Credit Crunch

1 MIN READ

Tight lending squeezes manufactured housing.

By Alison Rice

While the stick builders rack up the earnings, their manufactured housing counterparts are suffering.

“We’re in a self-induced recession in the middle of a housing boom,” says Larry Keener, CEO of Palm Harbor Homes, an Addison, Texas-based manufactured home company that in July reported its first quarterly loss in 13 years. Palm Harbor isn’t alone: Manufactured home giant Champion Enterprises of Auburn Hills, Mich., also reported a losing quarter. Shipments are sliding too, from last year’s 193,000 to a projected 180,000 for 2002, according to the Manufactured Housing Institute (MHI) in Arlington, Va.

Why?

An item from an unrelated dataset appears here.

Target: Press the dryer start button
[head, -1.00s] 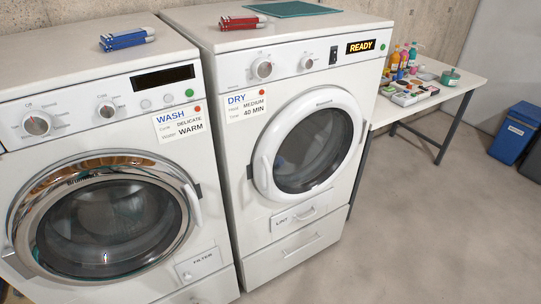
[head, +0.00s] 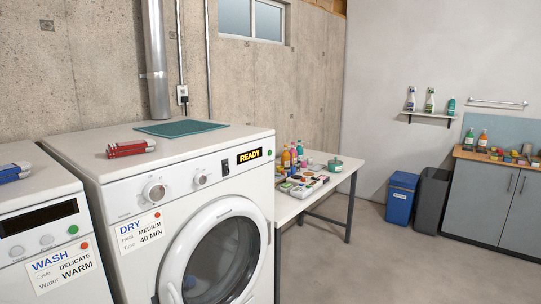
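The white dryer (head: 130,252) stands left of centre, its round door (head: 225,262) shut. Its display (head: 248,156) glows READY. A small green button (head: 270,153) sits just right of the display, near the panel's right end. Left of the display are a dark switch (head: 225,167) and two knobs, the larger one (head: 154,192) furthest left. A DRY label (head: 140,232) reads medium heat and 40 min. Neither of my grippers is in view.
The washer (head: 60,285) stands left of the dryer, partly cut off. A red item (head: 130,148) and a teal cloth (head: 180,128) lie on the dryer top. A cluttered white table (head: 345,172) stands to the right. Open floor (head: 370,265) lies right of the dryer.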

Financing. Reforms designed to improve the industry’s lending practices have been more challenging than anticipated. In Texas, a new state law requires conventional real estate financing (i.e., mortgages) for HUD-code homes placed on owned land versus within a manufactured home community. “It’s a much more complex process,” says Keener, both for the buyer and Palm Harbor. “A lot of our buyers are looking for instant housing, and there’s no such thing as an instant mortgage.”

Meanwhile, in response to delinquency and repossessions, lenders have tightened the rules for the chattel, or personal property, financing traditionally used for HUD-code home purchases. “In the late ’90s, the chattel standards were too lax,” says James Clifton, vice president of economics and housing finance for MHI. “But they’ve probably become too tight this year.”

Things may only get worse. Conseco, parent company of Conseco Finance, appears to be heading for bankruptcy, a move that could affect the financing company’s access to capital. And rumors have begun circling around Deutsche Financial Services, which if bought, may exit the floor plan business as well, leaving precious few sources of inventory financing for dealers.